Im Grunde sind die Regierungsparteien SPÖ und ÖVP auch einig, dass eine Steuerreform mit einer Senkung des Eingangssteuersatzes von derzeit 36,5 Prozent (ab einem Jahreseinkommen von 11.000 Euro bis 25.000 Euro) kommen muss. Im Gespräch ist eine Senkung auf 25 Prozent. Das alleine würde laut Finanzminister Michael Spindelegger einen Einnahmenentfall von rund 4 Milliarden Euro bedeuten. Viel Geld, wenn man bedenkt, dass das Budget für alle Universitäten zusammen nur etwas mehr als 2 Milliarden Euro beträgt.

Allerdings gibt es erhebliche Differenzen über das Wie und den Zeitpunkt. Wünscht sich die SPÖ etwa eine Gegenfinanzierung durch Vermögenssteuern - zuletzt hat der Wiener Bürgermeister Michael Häupl die Millionärssteuer wieder ins Spiel gebracht -, so ist die ÖVP für Einsparungen auf der Ausgabenseite. Da wird häufig die Verwaltungsreform bemüht. Aus dieser wollte man schon in den 1980er Jahren 50 Milliarden Schilling lukrieren, und noch immer ist von 4 Milliarden Euro die Rede, die man sich auf diesem Weg holen will. Zum Teil sind das aber eher Gedankenspiele, weil die föderalistische Struktur rasche Verwaltungseinsparungen nicht wahrscheinlich macht.

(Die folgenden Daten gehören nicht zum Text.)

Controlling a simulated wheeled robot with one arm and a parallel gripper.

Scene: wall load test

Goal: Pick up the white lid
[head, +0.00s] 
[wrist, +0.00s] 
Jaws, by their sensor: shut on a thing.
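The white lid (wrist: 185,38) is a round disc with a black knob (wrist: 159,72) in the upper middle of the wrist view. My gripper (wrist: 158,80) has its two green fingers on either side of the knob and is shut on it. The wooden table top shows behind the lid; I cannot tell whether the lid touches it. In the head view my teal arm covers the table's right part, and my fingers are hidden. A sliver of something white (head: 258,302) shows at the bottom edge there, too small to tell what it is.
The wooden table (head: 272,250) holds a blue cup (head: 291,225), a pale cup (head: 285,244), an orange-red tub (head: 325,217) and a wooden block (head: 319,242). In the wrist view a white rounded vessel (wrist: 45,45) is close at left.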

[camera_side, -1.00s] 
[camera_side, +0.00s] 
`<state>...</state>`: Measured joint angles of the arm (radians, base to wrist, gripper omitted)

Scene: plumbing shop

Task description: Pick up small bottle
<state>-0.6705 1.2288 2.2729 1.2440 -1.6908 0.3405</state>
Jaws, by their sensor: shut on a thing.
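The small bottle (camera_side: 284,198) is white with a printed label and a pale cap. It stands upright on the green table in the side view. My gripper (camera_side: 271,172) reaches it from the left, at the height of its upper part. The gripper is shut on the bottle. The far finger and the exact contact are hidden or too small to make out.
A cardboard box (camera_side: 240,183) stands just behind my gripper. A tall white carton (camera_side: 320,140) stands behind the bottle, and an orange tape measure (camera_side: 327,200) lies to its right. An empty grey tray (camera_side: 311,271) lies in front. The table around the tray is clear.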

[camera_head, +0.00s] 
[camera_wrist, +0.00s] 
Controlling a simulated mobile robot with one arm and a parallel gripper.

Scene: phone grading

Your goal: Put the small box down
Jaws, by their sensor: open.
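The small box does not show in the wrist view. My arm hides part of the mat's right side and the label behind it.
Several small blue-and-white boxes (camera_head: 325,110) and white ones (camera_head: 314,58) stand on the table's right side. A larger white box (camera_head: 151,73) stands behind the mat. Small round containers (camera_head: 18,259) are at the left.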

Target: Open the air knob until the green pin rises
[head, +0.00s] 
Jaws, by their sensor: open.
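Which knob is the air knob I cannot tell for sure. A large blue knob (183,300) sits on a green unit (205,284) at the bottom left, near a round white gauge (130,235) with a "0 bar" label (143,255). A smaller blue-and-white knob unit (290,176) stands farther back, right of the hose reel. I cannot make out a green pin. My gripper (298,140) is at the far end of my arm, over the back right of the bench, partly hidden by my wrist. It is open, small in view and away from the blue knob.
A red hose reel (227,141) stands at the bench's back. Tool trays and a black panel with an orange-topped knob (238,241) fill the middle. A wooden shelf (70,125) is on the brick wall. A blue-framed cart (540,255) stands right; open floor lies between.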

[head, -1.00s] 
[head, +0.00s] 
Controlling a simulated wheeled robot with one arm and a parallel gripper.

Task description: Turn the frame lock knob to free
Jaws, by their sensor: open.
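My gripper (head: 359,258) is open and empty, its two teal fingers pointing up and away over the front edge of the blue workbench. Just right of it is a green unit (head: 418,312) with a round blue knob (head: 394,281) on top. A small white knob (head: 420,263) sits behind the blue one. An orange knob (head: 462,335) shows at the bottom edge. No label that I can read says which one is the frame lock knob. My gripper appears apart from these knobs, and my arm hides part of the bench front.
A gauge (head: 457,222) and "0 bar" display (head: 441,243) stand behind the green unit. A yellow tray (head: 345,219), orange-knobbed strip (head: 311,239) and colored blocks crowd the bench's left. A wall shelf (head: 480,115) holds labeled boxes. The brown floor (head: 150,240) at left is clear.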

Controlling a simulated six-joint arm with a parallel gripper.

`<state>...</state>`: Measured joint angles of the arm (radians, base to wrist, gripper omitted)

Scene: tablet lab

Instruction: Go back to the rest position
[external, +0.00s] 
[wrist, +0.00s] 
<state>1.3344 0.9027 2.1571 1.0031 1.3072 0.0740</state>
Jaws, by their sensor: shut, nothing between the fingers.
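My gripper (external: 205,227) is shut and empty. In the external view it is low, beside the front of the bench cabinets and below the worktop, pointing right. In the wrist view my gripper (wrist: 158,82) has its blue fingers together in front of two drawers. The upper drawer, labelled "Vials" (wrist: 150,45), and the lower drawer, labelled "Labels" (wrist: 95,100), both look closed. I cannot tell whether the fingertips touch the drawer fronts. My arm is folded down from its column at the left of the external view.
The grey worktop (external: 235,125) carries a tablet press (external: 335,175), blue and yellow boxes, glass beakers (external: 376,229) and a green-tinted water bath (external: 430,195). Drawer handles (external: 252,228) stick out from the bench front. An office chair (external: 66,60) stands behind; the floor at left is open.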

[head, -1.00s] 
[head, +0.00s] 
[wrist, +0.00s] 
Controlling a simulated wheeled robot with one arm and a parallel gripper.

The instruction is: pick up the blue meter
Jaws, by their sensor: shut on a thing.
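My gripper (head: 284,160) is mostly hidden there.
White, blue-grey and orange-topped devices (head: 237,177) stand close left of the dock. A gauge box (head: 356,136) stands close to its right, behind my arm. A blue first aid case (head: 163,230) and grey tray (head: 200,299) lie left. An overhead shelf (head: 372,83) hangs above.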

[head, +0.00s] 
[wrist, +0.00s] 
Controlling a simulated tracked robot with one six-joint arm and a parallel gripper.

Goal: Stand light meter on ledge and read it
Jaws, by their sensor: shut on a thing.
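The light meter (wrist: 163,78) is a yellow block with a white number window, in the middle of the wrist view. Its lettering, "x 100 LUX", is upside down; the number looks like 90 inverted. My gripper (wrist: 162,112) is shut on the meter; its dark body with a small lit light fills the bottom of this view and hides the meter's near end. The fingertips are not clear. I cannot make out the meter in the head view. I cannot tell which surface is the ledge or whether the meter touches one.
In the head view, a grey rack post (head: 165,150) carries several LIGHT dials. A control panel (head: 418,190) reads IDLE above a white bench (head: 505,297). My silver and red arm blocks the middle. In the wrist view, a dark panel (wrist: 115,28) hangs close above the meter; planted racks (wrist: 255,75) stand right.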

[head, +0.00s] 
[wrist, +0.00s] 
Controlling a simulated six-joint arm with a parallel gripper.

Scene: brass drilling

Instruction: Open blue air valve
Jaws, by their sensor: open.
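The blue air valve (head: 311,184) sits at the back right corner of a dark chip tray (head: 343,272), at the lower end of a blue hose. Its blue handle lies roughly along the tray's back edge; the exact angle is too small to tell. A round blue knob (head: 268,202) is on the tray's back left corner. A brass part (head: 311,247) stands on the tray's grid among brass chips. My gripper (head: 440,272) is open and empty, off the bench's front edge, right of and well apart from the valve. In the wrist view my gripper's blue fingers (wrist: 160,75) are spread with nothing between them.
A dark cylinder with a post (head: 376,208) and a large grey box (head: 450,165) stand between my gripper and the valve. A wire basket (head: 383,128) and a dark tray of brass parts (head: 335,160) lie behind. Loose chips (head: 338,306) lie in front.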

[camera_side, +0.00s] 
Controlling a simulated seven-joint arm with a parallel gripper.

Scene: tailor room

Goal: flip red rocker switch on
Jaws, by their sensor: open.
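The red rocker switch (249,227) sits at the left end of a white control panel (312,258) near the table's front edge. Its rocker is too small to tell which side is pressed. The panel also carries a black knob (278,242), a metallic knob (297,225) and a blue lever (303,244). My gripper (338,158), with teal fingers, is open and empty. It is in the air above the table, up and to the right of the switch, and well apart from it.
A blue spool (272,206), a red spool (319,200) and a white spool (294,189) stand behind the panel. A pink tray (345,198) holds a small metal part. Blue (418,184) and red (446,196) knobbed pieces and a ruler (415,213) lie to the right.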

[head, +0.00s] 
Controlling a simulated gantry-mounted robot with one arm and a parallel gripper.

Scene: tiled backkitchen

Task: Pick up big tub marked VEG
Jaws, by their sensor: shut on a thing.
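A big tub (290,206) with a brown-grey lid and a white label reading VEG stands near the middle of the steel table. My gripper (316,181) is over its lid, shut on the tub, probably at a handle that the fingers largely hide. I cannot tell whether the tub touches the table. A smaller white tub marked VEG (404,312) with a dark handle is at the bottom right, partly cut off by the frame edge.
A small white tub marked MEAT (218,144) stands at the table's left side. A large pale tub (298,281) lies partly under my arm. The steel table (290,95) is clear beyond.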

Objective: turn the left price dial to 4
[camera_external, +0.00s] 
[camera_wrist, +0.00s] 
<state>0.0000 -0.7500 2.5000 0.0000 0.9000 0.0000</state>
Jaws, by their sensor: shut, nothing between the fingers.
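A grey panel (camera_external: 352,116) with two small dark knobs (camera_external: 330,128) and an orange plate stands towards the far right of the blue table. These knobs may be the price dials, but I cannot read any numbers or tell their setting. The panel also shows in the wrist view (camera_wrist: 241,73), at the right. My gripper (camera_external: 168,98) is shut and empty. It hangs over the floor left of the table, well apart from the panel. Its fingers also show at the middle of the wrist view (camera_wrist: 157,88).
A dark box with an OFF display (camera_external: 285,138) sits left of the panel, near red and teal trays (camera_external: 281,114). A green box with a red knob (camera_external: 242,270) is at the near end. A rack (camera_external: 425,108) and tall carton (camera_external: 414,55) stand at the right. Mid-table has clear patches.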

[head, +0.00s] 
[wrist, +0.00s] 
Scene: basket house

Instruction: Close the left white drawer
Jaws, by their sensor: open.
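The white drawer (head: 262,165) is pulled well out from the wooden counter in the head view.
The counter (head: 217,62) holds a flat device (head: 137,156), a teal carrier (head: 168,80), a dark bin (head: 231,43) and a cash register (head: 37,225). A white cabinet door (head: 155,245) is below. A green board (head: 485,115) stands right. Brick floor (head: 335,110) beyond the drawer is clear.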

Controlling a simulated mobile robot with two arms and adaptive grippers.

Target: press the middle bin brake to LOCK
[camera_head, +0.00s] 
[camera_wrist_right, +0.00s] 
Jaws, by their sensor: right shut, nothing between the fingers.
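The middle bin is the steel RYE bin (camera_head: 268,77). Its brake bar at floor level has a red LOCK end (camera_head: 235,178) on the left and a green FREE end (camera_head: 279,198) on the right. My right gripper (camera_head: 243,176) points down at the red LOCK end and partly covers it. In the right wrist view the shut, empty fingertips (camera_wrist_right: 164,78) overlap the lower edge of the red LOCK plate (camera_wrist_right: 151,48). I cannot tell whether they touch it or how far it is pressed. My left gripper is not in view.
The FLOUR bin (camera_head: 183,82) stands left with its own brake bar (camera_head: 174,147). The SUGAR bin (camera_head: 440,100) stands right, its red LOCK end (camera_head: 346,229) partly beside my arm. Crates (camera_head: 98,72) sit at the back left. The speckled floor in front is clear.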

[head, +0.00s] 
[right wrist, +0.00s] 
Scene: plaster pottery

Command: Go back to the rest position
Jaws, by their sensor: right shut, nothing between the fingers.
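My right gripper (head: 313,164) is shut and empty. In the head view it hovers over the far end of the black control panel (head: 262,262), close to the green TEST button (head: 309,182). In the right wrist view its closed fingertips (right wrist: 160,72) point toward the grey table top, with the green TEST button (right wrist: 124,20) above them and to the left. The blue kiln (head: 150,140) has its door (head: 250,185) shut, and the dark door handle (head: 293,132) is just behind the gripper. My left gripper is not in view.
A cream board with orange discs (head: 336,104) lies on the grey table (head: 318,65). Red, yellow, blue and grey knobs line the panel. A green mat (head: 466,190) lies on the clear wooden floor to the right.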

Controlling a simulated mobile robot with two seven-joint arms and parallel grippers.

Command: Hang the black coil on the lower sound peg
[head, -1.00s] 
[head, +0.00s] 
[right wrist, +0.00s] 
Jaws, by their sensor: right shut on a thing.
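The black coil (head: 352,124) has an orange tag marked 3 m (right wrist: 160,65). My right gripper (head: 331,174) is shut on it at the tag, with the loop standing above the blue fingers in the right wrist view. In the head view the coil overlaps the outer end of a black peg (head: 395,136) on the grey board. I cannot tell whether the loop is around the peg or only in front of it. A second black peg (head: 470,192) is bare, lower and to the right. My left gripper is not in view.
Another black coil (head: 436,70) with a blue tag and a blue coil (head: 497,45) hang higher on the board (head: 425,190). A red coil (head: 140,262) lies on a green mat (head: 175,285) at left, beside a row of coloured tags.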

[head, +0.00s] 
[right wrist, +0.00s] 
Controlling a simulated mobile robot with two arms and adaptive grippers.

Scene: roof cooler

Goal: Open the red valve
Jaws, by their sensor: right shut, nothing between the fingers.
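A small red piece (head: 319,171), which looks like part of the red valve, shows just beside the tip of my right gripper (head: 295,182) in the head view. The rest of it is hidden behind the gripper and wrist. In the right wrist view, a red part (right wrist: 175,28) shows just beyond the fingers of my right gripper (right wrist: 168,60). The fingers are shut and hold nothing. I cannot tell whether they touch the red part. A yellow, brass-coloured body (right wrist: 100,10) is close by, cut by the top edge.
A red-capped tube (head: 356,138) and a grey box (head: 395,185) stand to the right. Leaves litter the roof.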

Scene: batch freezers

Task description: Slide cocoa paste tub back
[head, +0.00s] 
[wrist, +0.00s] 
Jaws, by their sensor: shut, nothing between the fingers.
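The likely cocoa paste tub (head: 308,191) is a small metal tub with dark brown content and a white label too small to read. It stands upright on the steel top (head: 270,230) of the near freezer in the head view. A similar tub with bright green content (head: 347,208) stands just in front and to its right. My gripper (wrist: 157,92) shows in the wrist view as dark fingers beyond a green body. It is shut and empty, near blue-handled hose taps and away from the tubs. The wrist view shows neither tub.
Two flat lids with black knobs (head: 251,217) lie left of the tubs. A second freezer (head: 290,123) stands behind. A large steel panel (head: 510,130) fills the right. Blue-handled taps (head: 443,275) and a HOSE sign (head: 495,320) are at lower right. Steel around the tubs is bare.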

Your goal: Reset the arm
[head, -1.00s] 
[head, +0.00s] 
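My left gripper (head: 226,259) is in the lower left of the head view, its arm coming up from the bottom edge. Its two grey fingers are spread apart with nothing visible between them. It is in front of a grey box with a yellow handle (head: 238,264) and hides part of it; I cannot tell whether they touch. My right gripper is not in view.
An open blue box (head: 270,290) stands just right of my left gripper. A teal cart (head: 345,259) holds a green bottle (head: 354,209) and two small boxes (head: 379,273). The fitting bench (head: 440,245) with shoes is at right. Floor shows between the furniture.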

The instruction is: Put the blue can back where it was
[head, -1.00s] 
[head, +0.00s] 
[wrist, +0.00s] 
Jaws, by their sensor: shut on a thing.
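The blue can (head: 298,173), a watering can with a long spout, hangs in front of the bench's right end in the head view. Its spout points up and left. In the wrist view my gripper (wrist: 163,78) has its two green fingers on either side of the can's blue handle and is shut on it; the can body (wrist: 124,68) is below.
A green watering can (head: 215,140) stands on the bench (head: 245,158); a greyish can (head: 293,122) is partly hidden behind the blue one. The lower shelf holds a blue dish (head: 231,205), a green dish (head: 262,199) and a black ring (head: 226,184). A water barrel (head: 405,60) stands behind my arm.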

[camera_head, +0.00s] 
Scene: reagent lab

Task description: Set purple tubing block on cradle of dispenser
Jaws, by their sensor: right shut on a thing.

Steuerausnahmen kosten9 Milliarden

ÖGB-Präsident Erich Foglar wünscht, dass bis spätestens 2015 ein Beschluss vorliegt. Dann könnte eine Umsetzung auch in Etappen erfolgen. Am Montag hat der Vorsitzender der Gewerkschaft der Privatangestellten (GPA-djp) Wolfgang Katzian nach der Sitzung der Fraktion sozialdemokratischer Gewerkschafter, dessen Vorsitzender er ist, ein Konzept mit drei Schwerpunkten genannt: Entlastung der Arbeitnehmer, Senkung des Eingangssteuersatzes und das Durchforsten von Schlupflöchern. "Wir erwarten uns bis Jahresende ein Ergebnis", sagte er. Katzian pocht auf eine "echte Entlastung der Arbeitnehmerinnen und Arbeitnehmer" und eine Gegenfinanzierung durch vermögensbezogene Steuern.

Skeptisch ist der FSG-Chef, was eine mögliche Gegenfinanzierung der Steuerreform durch die Streichung von Steuerbegünstigungen angeht - etwa die Streichung der steuerfreien Schmutz- und Erschwerniszulage. In Österreich gibt es mehr als 550 Steuerausnahmen. Schon Finanzministerin Maria Fekter wollte diese Steuerausnahmen streichen, zuletzt hat auch Finanzminister Michael Spindelegger in seiner Budgetrede dieses Projekt genannt. Rund 9 Milliarden Euro würde die Streichung aller Steuerausnahmen der Staatskasse an Mehreinnahmen bringen. Ein Betrag, mit dem eine sehr große Steuerreform finanziert werden könnte.

Allerdings ist das ein schwieriges Unterfangen, wie das Beispiel von der Schmutz- und Erschwerniszulage bereits zeigt. Ein derartiger Eingriff wäre von endlosen Verhandlungen mit den jeweiligen Interessengruppen begleitet.

Unterstützung erhält die Gewerkschaft von oberster Stelle: SPÖ-Vorsitzender Bundeskanzler Werner Faymann hat begriffen, dass die Arbeitnehmer mit Volldampf auf Kurs Steuerreform sind, und ist auf den fahrenden Zug aufgesprungen. Er wünscht sich eine Steuerentlastung "sehr schnell", sagte er am Sonntag im "Kurier". Diese müsse ein großer Wurf werden, weswegen an einer Vermögenssteuer kein Weg vorbeiführe. Er wolle mit vier Milliarden Euro die "kalte Progression der letzten Jahre" ausgleichen und sich schnell mit der Volkspartei "zusammensetzen". Ohne Vermögenssteuer gäbe es aber "eine zu kleine Steuerreform", sagte der Kanzler. Bei der ÖVP stößt er damit weiter auf taube Ohren, Generalsekretär Gernot Blümel teilte am Montag erneut mit, dass seine Partei für "neue Belastungen" nicht zu haben sei.

Unterdessen können sich aber auch schwarze Arbeitnehmervertreter eine Steuerreform schon ab 2015 vorstellen, wie etwa der Chef der Christgewerkschafter (FCG), Norbert Schnedl. Aber auch die Präsidenten der beiden ÖVP-dominierten Arbeiterkammern in Tirol und Vorarlberg, Erwin Zangerl und Hubert Hämmerle, machen Druck und sie können sich sogar Vermögenssteuern vorstellen.